Which telescope will be 1st to find alien life? Scientists have some ideas (Image Credit: Space.com)
A peek into the future of exoplanet science suggests the forthcoming European Extremely Large Telescope (ELT) is going to give us our best chance in the next two decades of detecting biosignatures on nearby rocky worlds orbiting other stars. Such is the conclusion of a new study that simulated what it will take to characterize worlds outside our solar system with the tantalizing prospect of hosting life, such as Proxima Centauri b.
This study will allow astronomers to set their sights on key exoplanetary targets during the 2030s and beyond.

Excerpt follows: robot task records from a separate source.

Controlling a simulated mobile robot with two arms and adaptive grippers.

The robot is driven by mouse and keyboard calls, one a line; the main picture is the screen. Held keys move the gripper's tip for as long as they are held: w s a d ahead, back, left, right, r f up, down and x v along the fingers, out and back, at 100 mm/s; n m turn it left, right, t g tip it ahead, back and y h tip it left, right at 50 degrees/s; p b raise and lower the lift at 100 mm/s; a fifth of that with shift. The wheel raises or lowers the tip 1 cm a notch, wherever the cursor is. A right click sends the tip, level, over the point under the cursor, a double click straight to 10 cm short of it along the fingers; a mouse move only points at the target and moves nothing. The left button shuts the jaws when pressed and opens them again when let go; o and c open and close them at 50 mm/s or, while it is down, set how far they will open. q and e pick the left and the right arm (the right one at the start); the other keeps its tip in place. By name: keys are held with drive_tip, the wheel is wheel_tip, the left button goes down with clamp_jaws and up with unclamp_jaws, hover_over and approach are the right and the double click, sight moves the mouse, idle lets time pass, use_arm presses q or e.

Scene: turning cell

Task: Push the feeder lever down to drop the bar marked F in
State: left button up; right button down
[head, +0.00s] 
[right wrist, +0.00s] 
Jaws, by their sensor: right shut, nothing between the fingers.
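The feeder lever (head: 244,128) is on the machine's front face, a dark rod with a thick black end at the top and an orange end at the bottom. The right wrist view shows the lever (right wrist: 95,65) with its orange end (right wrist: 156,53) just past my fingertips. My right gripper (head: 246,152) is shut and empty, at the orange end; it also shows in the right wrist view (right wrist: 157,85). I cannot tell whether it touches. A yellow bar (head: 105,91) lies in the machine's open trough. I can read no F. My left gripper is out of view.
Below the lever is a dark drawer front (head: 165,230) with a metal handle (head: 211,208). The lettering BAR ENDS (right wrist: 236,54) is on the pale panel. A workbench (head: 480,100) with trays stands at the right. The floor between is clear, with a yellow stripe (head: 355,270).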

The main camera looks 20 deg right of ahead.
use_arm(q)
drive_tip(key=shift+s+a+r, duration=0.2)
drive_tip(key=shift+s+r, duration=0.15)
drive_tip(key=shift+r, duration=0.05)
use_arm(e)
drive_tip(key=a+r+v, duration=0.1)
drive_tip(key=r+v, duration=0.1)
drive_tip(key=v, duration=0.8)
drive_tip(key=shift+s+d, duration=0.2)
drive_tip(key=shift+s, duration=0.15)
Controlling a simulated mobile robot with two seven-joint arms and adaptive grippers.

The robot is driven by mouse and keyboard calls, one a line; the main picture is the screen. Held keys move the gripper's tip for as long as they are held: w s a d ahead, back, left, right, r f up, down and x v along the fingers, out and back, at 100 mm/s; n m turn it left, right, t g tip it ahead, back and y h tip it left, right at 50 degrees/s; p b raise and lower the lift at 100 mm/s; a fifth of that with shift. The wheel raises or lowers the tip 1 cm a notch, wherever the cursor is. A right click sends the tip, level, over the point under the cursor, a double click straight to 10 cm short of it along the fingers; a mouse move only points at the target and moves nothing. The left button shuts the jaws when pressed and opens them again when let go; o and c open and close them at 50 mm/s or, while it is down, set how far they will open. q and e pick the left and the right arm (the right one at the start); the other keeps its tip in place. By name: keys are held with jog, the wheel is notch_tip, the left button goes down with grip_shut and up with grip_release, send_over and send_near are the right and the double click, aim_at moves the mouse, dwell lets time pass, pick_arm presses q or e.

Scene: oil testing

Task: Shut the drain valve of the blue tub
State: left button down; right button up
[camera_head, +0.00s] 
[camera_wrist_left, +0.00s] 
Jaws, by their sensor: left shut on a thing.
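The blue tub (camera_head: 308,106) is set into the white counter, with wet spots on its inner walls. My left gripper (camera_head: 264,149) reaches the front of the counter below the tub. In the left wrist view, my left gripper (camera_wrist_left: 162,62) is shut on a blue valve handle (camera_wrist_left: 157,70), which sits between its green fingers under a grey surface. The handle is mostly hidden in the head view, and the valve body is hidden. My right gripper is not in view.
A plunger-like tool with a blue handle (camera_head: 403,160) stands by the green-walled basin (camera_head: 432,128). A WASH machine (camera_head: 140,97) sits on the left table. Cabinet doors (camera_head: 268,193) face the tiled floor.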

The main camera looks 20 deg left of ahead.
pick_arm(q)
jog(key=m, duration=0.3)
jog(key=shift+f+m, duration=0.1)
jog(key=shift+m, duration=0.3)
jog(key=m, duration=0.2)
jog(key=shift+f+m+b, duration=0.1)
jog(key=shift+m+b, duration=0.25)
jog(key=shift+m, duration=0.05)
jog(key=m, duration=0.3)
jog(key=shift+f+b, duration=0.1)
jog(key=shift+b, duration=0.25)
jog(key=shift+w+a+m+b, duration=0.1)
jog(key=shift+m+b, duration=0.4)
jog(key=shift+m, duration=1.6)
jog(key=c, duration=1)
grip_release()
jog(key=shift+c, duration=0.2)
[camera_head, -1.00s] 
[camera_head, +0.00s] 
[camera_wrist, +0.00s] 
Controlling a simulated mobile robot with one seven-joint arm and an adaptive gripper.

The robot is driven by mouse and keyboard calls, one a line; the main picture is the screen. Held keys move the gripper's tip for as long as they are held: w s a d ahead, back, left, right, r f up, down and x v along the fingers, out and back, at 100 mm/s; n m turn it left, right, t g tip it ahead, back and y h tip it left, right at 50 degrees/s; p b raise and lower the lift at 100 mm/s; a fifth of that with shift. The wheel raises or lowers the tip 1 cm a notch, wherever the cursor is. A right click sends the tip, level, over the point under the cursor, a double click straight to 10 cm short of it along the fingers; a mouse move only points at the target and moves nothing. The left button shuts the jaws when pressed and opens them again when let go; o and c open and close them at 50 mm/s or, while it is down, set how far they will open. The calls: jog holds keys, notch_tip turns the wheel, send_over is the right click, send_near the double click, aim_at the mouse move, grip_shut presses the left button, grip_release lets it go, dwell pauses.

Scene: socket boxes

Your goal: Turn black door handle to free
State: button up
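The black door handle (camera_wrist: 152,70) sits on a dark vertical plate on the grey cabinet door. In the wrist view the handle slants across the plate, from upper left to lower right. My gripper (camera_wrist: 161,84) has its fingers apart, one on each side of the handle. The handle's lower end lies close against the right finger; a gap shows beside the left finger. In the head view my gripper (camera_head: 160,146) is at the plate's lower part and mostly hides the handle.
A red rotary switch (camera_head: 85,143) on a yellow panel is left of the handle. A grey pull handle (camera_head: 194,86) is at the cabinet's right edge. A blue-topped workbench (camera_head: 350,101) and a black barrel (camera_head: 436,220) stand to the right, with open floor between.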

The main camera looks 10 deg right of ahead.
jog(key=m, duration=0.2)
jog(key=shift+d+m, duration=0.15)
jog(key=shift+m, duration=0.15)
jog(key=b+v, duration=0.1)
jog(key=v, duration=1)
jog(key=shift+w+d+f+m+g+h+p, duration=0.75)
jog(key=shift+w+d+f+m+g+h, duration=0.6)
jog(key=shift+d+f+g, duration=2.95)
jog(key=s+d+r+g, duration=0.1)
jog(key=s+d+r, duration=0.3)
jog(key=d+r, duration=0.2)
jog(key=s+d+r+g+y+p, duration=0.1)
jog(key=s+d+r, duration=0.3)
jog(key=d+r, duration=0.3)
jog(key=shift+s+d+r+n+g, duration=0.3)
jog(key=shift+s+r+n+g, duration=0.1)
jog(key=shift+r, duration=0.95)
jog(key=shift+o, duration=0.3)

Besides measuring exoplanetary bulk properties — mass, radius and orbital period — astronomers learn about these extrasolar worlds by studying their atmospheres. The James Webb Space Telescope (JWST) does this via transit spectroscopy, for instance. As a planet transits (in other words, moves in front of) its star per the telescope’s vantage point, some of the star’s light filters through the planet’s atmosphere. Any atmospheric molecules present in that atmosphere can absorb the starlight. Importantly, different molecules absorb at certain wavelengths, making each wavelength the signature of a specific molecule. This is how the JWST recently detected hints of methane and carbon dioxide in the atmosphere of the exoplanet K2-18b, for example.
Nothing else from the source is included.